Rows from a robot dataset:

+---+

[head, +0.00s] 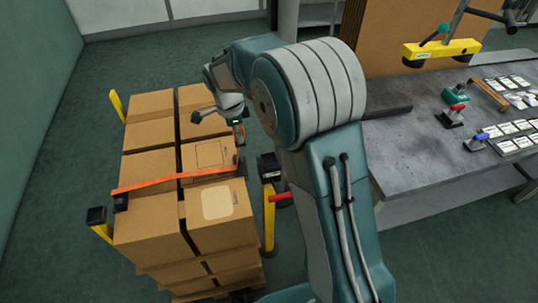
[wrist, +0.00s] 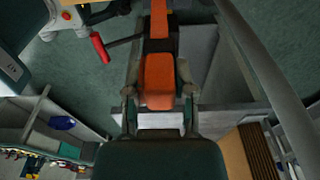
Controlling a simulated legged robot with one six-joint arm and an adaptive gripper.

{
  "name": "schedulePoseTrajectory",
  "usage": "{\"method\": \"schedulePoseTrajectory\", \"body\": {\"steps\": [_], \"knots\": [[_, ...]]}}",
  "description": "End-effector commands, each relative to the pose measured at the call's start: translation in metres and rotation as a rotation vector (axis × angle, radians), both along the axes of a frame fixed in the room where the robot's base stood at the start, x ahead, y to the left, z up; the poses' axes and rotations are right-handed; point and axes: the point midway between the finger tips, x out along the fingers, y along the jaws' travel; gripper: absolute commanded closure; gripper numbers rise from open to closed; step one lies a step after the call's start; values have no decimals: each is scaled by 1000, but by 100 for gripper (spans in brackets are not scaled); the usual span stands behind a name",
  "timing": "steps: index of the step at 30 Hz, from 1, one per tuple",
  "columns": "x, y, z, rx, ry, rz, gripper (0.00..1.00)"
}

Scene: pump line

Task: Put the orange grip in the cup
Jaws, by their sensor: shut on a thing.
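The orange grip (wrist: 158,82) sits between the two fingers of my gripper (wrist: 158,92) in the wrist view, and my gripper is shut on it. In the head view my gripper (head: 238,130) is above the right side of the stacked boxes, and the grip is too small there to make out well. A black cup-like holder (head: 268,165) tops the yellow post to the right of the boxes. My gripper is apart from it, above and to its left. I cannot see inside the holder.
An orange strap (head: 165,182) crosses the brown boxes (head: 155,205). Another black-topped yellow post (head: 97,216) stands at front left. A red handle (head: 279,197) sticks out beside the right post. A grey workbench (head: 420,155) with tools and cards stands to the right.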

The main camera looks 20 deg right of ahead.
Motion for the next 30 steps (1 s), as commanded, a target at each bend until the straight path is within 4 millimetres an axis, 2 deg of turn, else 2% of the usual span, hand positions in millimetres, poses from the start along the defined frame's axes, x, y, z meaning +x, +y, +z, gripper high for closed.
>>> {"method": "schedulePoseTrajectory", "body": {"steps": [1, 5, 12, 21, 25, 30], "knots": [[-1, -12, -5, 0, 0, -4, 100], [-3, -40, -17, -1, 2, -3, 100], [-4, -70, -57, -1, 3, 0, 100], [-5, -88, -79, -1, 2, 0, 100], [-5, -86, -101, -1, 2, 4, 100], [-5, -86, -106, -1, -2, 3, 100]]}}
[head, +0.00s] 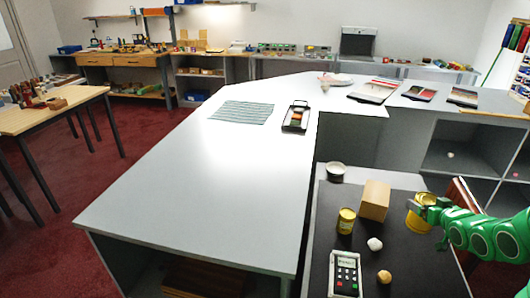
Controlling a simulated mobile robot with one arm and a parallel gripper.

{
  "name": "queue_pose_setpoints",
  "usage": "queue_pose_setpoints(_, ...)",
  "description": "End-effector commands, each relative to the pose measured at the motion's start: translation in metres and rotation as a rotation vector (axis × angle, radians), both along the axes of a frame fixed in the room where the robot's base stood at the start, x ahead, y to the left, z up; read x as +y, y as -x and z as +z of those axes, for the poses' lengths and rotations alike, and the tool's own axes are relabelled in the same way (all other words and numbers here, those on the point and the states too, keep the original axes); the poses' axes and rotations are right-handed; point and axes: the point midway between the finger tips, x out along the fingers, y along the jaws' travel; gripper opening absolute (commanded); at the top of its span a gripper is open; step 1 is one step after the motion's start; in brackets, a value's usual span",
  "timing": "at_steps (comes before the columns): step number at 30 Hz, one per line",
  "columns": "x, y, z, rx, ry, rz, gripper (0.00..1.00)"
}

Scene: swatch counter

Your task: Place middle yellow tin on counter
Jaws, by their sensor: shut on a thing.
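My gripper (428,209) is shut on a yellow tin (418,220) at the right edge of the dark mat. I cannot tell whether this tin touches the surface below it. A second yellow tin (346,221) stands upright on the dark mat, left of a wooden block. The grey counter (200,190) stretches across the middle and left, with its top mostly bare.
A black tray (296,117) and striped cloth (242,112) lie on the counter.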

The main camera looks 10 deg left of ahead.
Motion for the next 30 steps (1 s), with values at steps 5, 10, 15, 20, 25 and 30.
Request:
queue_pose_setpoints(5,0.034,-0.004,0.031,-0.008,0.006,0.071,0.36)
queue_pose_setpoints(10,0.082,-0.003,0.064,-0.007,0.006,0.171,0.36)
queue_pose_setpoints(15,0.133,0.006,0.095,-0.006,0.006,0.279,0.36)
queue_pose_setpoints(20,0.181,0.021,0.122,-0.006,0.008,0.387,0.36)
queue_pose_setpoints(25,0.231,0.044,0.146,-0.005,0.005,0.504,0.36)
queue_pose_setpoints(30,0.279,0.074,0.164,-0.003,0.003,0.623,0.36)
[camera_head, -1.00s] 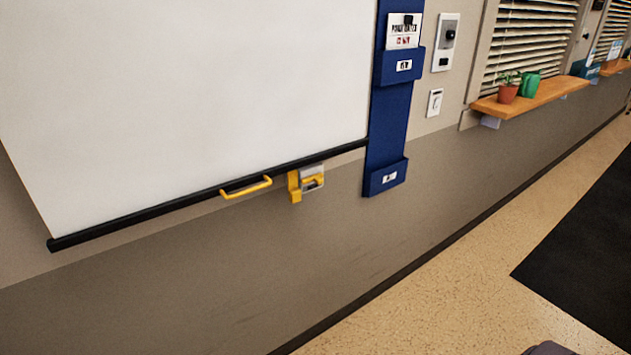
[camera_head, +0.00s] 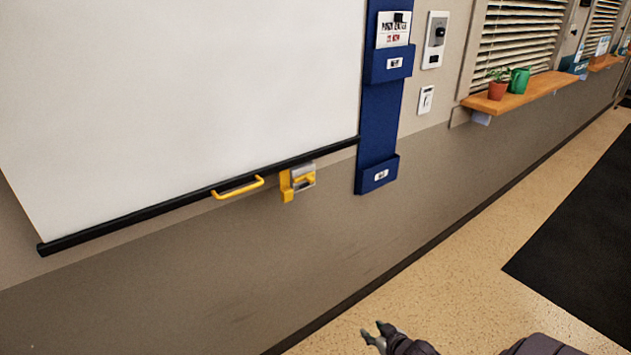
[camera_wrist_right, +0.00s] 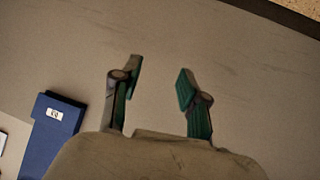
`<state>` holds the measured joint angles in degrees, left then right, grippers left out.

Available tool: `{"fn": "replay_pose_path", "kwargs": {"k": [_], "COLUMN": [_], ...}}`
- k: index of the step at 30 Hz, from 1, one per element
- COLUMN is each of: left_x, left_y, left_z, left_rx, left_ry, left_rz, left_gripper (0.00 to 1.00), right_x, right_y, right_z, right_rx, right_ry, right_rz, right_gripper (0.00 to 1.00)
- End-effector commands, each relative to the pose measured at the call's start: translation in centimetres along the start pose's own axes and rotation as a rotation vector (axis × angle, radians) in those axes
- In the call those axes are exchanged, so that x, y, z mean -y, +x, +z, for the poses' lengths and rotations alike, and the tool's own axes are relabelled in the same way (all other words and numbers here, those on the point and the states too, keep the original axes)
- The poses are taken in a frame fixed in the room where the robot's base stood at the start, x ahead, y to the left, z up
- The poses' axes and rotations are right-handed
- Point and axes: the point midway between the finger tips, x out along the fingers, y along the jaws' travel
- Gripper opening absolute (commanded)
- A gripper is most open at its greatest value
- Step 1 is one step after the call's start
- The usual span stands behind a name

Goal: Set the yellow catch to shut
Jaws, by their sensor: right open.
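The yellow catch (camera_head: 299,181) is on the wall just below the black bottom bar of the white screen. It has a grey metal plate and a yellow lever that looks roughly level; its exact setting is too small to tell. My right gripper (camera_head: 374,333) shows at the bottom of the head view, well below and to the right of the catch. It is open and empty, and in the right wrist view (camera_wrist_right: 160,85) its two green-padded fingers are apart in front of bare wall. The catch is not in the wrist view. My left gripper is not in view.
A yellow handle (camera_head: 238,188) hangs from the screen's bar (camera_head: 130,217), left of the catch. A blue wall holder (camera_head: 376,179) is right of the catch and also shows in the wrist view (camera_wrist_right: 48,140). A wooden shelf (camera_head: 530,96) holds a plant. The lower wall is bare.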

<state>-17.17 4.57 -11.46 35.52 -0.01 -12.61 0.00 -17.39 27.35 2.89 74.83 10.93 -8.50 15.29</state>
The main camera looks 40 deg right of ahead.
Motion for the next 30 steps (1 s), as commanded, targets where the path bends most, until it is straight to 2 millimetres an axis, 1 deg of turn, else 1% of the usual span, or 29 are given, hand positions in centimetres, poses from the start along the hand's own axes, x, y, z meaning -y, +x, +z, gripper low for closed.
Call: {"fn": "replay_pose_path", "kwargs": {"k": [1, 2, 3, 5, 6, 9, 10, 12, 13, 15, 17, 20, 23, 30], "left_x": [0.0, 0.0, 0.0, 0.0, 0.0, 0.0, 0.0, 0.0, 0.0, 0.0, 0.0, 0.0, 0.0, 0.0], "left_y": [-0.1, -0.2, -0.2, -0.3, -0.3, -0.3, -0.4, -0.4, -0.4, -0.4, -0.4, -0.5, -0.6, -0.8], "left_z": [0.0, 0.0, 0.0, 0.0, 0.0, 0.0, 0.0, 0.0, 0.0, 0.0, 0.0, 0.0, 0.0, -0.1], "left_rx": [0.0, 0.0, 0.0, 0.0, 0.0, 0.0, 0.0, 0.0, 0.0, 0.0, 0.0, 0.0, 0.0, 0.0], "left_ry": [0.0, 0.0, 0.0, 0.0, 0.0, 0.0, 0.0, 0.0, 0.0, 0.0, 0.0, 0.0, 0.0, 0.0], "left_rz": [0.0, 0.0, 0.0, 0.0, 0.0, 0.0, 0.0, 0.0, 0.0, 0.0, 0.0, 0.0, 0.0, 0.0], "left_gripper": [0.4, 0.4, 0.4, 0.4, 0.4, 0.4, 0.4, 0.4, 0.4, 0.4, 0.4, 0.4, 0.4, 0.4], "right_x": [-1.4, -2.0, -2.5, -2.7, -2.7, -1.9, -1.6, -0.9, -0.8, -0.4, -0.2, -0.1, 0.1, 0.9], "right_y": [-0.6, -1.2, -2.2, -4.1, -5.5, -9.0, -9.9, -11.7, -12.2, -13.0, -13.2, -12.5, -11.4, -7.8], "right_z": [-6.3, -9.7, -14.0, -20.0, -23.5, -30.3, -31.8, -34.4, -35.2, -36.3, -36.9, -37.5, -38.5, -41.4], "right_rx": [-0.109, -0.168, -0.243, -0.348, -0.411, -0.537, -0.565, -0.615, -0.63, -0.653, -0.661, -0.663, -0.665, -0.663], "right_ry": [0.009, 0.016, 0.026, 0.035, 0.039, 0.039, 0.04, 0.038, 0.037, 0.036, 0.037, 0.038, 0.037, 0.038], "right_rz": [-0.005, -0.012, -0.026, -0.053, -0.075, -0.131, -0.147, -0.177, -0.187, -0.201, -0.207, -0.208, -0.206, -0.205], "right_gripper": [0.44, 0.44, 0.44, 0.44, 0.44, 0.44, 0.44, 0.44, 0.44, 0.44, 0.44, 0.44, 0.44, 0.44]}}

+---+

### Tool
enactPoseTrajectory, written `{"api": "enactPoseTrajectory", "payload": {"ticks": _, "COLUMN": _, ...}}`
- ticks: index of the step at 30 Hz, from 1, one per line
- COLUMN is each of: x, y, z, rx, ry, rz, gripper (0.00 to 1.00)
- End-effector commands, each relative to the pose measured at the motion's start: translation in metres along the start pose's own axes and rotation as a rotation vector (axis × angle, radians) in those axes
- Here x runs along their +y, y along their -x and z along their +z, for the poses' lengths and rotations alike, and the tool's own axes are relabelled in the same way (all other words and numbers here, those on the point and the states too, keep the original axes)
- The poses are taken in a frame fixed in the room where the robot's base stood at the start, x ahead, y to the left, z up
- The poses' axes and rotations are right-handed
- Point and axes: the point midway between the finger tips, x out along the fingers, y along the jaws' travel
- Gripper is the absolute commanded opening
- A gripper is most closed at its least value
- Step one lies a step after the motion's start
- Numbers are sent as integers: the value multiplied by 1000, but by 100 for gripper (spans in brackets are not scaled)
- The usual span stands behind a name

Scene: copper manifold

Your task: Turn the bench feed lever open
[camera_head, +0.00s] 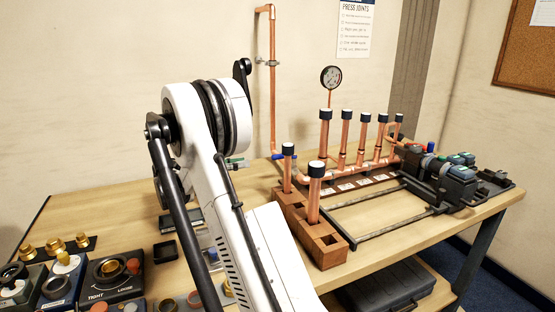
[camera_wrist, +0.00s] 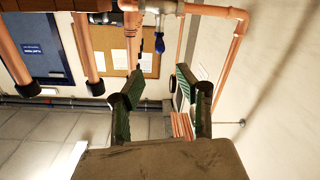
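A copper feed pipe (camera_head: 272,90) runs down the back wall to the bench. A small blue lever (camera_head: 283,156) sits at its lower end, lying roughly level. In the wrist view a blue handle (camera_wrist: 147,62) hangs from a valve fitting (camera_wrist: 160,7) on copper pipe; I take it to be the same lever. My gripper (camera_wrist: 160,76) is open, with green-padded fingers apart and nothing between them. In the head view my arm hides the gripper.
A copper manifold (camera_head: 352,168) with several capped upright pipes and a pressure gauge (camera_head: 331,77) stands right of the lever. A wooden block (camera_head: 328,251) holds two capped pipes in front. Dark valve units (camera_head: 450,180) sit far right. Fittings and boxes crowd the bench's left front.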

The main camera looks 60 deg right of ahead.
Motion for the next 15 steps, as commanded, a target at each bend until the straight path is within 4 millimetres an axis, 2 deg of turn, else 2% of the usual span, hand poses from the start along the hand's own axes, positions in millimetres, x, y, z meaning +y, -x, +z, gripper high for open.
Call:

+---+

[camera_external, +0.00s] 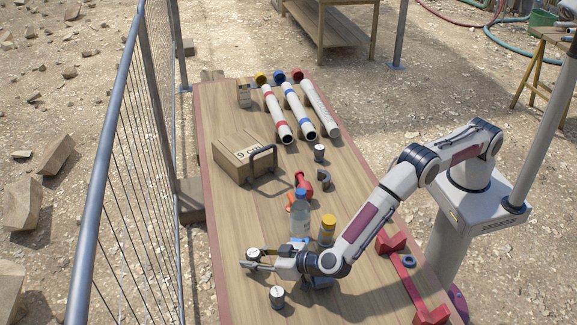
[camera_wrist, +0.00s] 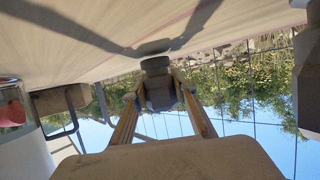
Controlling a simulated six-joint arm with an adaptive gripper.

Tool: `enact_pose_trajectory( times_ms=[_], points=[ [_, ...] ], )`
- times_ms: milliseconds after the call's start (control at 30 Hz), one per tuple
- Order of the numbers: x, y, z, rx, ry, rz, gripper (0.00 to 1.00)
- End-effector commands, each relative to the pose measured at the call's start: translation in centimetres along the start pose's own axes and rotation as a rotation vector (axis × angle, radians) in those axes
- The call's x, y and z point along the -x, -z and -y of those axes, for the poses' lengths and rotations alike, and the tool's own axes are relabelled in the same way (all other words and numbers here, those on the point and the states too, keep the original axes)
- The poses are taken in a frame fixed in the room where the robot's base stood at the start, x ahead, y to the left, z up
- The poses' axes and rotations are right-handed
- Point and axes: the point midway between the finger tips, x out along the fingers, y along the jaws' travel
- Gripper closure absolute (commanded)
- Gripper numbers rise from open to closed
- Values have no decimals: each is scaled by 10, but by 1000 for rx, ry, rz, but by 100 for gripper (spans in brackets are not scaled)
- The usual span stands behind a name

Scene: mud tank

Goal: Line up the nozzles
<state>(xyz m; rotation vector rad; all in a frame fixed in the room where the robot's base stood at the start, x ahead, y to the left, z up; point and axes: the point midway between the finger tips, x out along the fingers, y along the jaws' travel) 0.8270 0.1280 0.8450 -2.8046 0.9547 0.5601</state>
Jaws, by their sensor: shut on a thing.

+---+

§ **Your goal**
Each line in the listing above either holds the string "index" or does not; state how many do, giving the number only.

§ **Result for this exercise**
3